Twitterでポール・マッカートニーのこんなインタビュー記事があった。一番好きなコードは何か?という質問である。
ポールの答えはこんなである。
Paul:一番好きなコード・・・それは難しい問題だ。でも僕はEがかなりいいと思う。最初に覚えるコードだし。昔、バディー・ホリーの曲をたくさん演奏したんだけど、彼はEとかAを使ってた。Eはとてもピュアで基本的できれいに鳴るんだ。低音弦がオープンだしね。だから他のコードにはない響きがある。でもね、僕はコードは全部好きだよ。でもどうしても一つと言われたらそれはEだね!
記事は「ポールの曲でコード:Eを使っているものを探してみよう」で締めくくられていた。
ということでBeatlesの曲212曲の中でコード:Eが使われているものを数えてみることにした(すべてがポール作曲というわけではないが)。楽譜を全部読み通すのも大変なので調(キー)から調べる方法を考えた。
まずは長調の曲である。210曲中191曲が対象となる。
キーがE、つまりホ長調の曲には、All My Lovingとか、Day Tripperなどがあり、当然のようにコード:Eは登場する。これを探してみると34曲ある。
大抵の長調の曲は主要3和音という3つのコードで構成される。C:ハ長調の場合ならば、F、Gが追加される。この主要3和音の中にEが登場するのは、キーがEに加えて、A(イ長調)そしてB(ロ長調)の場合である。キー:Aの曲は、Get back、A Hard Day's Nightなど36曲、キー:Bの曲はGood Day Sunshineなど5曲。
長調の曲についてキーごとの曲数を下図に示す。
長調でコード:Eが登場するのは合計で75曲である。
続いて短調(Minor)であるがこちらは全体で19曲しかない。
短調については、長調と同じ音を使う平行調を考える。平行調とは、例えばキー:C(ハ長調)に対するキー:Am(イ短調)のことである。この場合、短調の場合でも対応する平行調のコードが登場する確率は高い。
例えば、キー:Eに対する平行調はキー:C#m(嬰ハ短調)であり、曲としてはAnd I Love herなどである。確かにコード:Eが登場する。短調についても主要3和音があるのでそれに対応するのは、F#m(嬰ヘ短調)、G#m(嬰ト短調)である。キー:F#mの曲はA Taste of Honeyなど2曲。キー:G#mの曲は存在しない。
短調でもう一つ考えないといけないのが、主要3和音の中に長調のキーが含まれる場合があることである。キー:Am(イ短調)の場合の主要3和音として、Dm、Emが加わるが、このEmがEに変わる場合が多い。キー:Amの曲は、You Never Give Me Your Money、Your Mother Should Know、など8曲と多い。
短調の曲についても同様に下のグラフに示す。
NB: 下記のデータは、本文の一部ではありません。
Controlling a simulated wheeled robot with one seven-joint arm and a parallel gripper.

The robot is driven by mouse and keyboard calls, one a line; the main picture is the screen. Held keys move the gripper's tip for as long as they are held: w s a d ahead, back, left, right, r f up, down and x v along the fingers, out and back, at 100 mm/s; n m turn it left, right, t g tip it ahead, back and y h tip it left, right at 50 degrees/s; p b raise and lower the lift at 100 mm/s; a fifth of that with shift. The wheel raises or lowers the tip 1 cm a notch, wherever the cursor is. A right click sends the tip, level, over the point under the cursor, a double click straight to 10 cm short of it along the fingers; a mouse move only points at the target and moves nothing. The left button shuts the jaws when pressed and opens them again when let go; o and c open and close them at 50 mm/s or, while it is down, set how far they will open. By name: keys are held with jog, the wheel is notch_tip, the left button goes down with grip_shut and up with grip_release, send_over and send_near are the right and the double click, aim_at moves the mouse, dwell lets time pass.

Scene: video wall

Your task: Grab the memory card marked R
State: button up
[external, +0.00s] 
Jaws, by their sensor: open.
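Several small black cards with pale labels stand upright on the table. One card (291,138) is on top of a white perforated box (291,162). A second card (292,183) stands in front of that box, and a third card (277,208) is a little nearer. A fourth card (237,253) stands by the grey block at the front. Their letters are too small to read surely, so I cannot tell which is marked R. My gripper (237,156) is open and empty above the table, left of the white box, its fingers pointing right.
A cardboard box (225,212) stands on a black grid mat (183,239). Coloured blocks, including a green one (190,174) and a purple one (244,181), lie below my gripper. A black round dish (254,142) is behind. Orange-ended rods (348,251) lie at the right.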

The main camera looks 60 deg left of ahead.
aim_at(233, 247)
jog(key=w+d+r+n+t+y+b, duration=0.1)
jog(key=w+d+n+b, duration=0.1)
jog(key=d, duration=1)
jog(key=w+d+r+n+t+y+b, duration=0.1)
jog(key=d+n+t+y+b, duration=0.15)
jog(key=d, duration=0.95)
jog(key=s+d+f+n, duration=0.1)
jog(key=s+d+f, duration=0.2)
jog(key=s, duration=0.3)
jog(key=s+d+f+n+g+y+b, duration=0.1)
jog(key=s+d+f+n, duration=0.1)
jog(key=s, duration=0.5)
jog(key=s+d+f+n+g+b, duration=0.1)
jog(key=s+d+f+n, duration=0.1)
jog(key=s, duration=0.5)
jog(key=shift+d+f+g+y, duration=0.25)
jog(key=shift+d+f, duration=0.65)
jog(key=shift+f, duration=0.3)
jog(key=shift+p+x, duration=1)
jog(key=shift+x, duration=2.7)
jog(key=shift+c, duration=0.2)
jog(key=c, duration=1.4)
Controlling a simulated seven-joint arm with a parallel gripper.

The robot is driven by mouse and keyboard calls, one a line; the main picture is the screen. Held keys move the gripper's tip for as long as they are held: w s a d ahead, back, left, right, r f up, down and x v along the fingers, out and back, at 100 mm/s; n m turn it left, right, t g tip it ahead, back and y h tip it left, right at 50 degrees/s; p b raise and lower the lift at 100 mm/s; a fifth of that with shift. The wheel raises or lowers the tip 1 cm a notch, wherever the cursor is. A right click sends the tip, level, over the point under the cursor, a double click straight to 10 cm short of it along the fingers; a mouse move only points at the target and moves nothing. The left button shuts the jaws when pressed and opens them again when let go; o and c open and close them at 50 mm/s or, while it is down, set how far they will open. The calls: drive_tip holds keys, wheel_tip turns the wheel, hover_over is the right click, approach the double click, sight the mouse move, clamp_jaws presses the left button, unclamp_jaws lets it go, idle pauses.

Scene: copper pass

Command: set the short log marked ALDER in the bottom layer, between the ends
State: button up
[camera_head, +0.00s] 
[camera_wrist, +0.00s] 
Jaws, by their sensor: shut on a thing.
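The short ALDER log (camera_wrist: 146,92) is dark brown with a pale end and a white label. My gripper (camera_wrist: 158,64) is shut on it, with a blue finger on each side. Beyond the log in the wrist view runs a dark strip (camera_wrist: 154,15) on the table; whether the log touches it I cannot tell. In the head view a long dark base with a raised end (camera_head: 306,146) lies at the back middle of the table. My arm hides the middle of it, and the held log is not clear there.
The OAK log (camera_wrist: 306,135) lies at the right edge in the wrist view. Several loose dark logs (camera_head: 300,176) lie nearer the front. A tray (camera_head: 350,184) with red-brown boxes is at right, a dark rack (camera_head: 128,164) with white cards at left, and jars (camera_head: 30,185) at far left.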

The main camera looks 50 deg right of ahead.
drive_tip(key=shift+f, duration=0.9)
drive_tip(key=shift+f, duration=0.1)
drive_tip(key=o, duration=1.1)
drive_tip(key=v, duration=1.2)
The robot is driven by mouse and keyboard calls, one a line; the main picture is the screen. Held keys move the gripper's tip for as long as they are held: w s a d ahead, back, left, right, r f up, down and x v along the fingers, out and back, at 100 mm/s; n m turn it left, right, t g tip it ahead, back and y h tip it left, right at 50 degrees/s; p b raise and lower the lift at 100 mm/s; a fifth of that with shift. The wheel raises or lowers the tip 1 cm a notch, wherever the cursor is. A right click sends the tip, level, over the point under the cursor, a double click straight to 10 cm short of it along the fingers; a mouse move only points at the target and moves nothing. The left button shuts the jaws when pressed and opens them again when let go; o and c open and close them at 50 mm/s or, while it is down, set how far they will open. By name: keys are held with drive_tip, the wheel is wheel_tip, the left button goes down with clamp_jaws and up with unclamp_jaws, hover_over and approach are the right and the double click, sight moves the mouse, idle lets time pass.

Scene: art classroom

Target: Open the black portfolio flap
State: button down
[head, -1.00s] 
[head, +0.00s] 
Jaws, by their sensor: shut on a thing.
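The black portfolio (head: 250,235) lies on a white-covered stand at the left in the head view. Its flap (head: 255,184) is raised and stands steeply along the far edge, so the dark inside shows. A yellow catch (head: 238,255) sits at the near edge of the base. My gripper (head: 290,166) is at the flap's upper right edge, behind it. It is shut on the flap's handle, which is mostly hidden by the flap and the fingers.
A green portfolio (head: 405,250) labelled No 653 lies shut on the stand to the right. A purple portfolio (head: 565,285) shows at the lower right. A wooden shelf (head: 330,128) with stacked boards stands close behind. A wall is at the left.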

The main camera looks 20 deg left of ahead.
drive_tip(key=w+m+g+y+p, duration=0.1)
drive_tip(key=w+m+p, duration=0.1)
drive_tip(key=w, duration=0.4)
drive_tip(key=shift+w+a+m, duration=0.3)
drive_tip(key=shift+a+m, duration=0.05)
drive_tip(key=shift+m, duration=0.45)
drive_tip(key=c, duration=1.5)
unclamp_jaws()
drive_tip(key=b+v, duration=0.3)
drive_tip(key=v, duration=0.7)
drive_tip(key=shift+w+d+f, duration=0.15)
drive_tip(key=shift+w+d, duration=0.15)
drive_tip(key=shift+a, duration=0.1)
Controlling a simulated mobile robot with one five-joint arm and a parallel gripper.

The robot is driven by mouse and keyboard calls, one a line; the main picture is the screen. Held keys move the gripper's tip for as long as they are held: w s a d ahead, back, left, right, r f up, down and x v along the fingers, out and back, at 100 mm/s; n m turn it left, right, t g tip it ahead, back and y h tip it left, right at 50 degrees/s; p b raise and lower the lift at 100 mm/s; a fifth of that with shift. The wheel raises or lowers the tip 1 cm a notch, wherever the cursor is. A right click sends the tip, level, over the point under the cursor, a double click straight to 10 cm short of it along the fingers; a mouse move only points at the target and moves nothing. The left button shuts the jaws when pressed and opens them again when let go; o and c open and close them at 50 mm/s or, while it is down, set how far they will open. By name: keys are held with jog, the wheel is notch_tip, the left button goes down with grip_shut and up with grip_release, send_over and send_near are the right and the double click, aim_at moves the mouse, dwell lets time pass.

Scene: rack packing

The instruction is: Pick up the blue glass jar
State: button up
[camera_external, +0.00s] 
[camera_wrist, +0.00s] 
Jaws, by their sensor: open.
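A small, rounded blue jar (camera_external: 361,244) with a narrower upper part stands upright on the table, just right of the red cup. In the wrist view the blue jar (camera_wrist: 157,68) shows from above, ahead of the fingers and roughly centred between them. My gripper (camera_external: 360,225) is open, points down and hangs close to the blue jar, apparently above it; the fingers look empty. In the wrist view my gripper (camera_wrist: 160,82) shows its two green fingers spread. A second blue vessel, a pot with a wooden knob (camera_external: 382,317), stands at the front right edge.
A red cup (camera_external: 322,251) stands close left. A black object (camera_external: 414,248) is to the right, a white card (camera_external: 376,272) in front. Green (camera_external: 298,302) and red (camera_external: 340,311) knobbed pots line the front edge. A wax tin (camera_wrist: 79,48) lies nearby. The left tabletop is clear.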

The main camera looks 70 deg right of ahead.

コード:Eが登場するのは全部で13曲。
以上より、コード:Eが登場するのは210曲中、88曲、つまり42%。かなり好んで使われている、と言っていいだろう。
ちなみにキーを探すのに困った曲が2曲あり、上記には含めていない。それは、Revolution 9とWithin You Without youである。